Task: Omit every picture while repeating the entries exactly.
** Start of Supplied material **
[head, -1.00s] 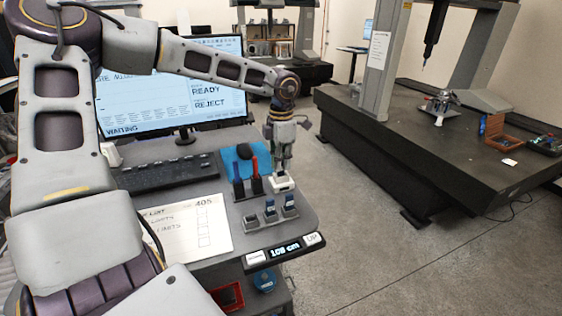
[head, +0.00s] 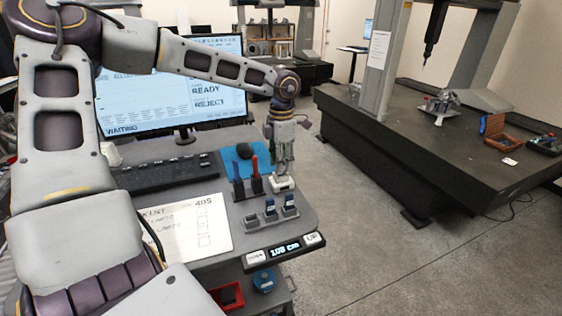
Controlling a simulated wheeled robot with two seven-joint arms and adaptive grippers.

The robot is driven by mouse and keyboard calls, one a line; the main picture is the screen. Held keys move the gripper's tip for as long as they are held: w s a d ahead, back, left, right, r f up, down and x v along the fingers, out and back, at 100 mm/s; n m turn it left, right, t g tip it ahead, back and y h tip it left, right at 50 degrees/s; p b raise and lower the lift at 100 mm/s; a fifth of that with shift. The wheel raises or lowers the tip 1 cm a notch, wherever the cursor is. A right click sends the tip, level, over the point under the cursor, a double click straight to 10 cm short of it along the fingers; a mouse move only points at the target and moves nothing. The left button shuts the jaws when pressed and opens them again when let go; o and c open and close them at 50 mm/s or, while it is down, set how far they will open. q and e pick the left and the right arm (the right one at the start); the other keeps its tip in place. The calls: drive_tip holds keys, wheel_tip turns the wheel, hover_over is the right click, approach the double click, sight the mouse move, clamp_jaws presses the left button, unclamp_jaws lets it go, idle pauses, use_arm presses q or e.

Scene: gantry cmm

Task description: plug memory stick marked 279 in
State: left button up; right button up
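My left gripper (head: 283,168) points straight down over a small white block (head: 281,184) at the right edge of the desk. Its fingertips are at or just above the block's top. They are too small to show whether they are open or hold a stick. A grey holder (head: 262,219) stands in front of the block. Two blue-topped memory sticks stand in it, one in the middle (head: 270,205) and one on the right (head: 289,200). The left place shows no blue top. No number is legible on any stick. My right gripper is not in view.
Red and dark blue upright pens (head: 255,172) stand just left of the gripper. A keyboard (head: 165,175), a monitor (head: 165,95) and a checklist sheet (head: 185,228) are on the desk. A height panel (head: 286,249) is on its front edge. A granite measuring table (head: 400,130) stands right.

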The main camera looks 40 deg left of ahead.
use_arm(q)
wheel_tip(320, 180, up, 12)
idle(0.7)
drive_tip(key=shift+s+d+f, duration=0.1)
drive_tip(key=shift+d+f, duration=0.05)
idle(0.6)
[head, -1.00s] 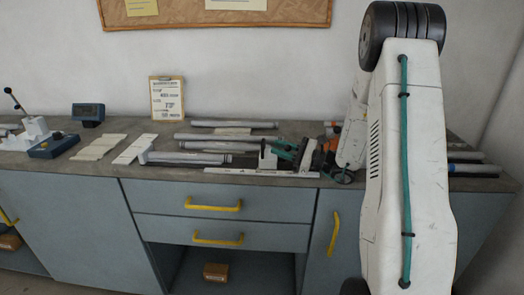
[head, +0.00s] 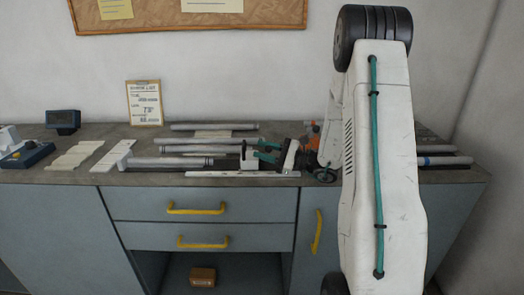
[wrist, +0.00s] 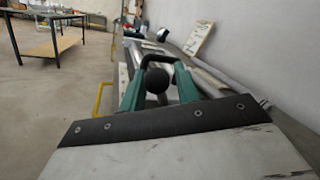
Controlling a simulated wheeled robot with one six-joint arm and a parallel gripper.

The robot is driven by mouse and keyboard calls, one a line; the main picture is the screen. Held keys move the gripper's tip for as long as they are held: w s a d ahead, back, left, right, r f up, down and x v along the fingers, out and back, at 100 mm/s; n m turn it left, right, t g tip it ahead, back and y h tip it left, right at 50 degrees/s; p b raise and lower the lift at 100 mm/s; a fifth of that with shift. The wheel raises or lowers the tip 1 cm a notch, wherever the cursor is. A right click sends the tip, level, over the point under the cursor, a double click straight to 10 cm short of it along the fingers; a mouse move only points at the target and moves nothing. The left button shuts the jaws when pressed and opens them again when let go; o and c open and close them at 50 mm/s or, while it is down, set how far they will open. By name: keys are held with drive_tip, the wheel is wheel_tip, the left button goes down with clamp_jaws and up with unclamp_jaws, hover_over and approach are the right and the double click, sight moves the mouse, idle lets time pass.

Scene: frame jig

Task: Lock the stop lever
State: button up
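My gripper (head: 268,151) has green fingers and is low over the bench, pointing left. In the wrist view its fingers (wrist: 159,88) stand apart on either side of a round black knob (wrist: 156,80), which seems to be the stop lever's. Narrow gaps seem to show beside the knob; I cannot tell whether either finger touches it. A white block (head: 249,158) with a dark part stands just left of the fingertips in the head view, behind a pale ruled strip (head: 225,174). The lever's shaft and base are hidden by my gripper.
Metal tubes (head: 210,141) lie along the bench, with more at the right behind my arm. White flat pieces (head: 115,155), a clipboard (head: 144,103) and a dark blue box (head: 63,120) are at the left. Yellow drawer handles (head: 196,209) stick out in front.

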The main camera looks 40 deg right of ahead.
** End of Supplied material **
Exercise output:
[head, -1.00s] 
[head, +0.00s] 
Controlling a simulated wheeled robot with two seven-joint arms and adaptive grippers.

The robot is driven by mouse and keyboard calls, one a line; the main picture is the screen. Held keys move the gripper's tip for as long as they are held: w s a d ahead, back, left, right, r f up, down and x v along the fingers, out and back, at 100 mm/s; n m turn it left, right, t g tip it ahead, back and y h tip it left, right at 50 degrees/s; p b raise and lower the lift at 100 mm/s; a fifth of that with shift. The wheel raises or lowers the tip 1 cm a notch, wherever the cursor is. A right click sends the tip, level, over the point under the cursor, a double click straight to 10 cm short of it along the fingers; a mouse move only points at the target and moves nothing. The left button shuts the jaws when pressed and opens them again when let go; o and c open and close them at 50 mm/s or, while it is down, set how far they will open. q and e pick the left and the right arm (the right one at the start); the other keeps its tip in place. The calls: drive_tip holds keys, wheel_tip turns the wheel, hover_over is the right click, approach the double click, sight the mouse move, clamp_jaws presses the left button, unclamp_jaws lets it go, idle pauses, use_arm presses q or e.

Scene: gantry cmm

Task description: plug memory stick marked 279 in
State: left button up; right button up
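My left gripper (head: 283,168) points straight down over a small white block (head: 281,184) at the right edge of the desk. Its fingertips are at or just above the block's top. They are too small to show whether they are open or hold a stick. A grey holder (head: 262,219) stands in front of the block. Two blue-topped memory sticks stand in it, one in the middle (head: 270,205) and one on the right (head: 289,200). The left place shows no blue top. No number is legible on any stick. My right gripper is not in view.
Red and dark blue upright pens (head: 255,172) stand just left of the gripper. A keyboard (head: 165,175), a monitor (head: 165,95) and a checklist sheet (head: 185,228) are on the desk. A height panel (head: 286,249) is on its front edge. A granite measuring table (head: 400,130) stands right.

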The main camera looks 40 deg left of ahead.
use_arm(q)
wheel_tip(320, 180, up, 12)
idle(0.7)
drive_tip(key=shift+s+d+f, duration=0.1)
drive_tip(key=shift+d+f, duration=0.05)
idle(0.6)
[head, -1.00s] 
[head, +0.00s] 
[wrist, +0.00s] 
Controlling a simulated wheeled robot with one six-joint arm and a parallel gripper.

The robot is driven by mouse and keyboard calls, one a line; the main picture is the screen. Held keys move the gripper's tip for as long as they are held: w s a d ahead, back, left, right, r f up, down and x v along the fingers, out and back, at 100 mm/s; n m turn it left, right, t g tip it ahead, back and y h tip it left, right at 50 degrees/s; p b raise and lower the lift at 100 mm/s; a fifth of that with shift. The wheel raises or lowers the tip 1 cm a notch, wherever the cursor is. A right click sends the tip, level, over the point under the cursor, a double click straight to 10 cm short of it along the fingers; a mouse move only points at the target and moves nothing. The left button shuts the jaws when pressed and opens them again when let go; o and c open and close them at 50 mm/s or, while it is down, set how far they will open. By name: keys are held with drive_tip, the wheel is wheel_tip, the left button goes down with clamp_jaws and up with unclamp_jaws, hover_over and approach are the right and the double click, sight moves the mouse, idle lets time pass.

Scene: frame jig

Task: Lock the stop lever
State: button up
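My gripper (head: 268,151) has green fingers and is low over the bench, pointing left. In the wrist view its fingers (wrist: 159,88) stand apart on either side of a round black knob (wrist: 156,80), which seems to be the stop lever's. Narrow gaps seem to show beside the knob; I cannot tell whether either finger touches it. A white block (head: 249,158) with a dark part stands just left of the fingertips in the head view, behind a pale ruled strip (head: 225,174). The lever's shaft and base are hidden by my gripper.
Metal tubes (head: 210,141) lie along the bench, with more at the right behind my arm. White flat pieces (head: 115,155), a clipboard (head: 144,103) and a dark blue box (head: 63,120) are at the left. Yellow drawer handles (head: 196,209) stick out in front.

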The main camera looks 40 deg right of ahead.

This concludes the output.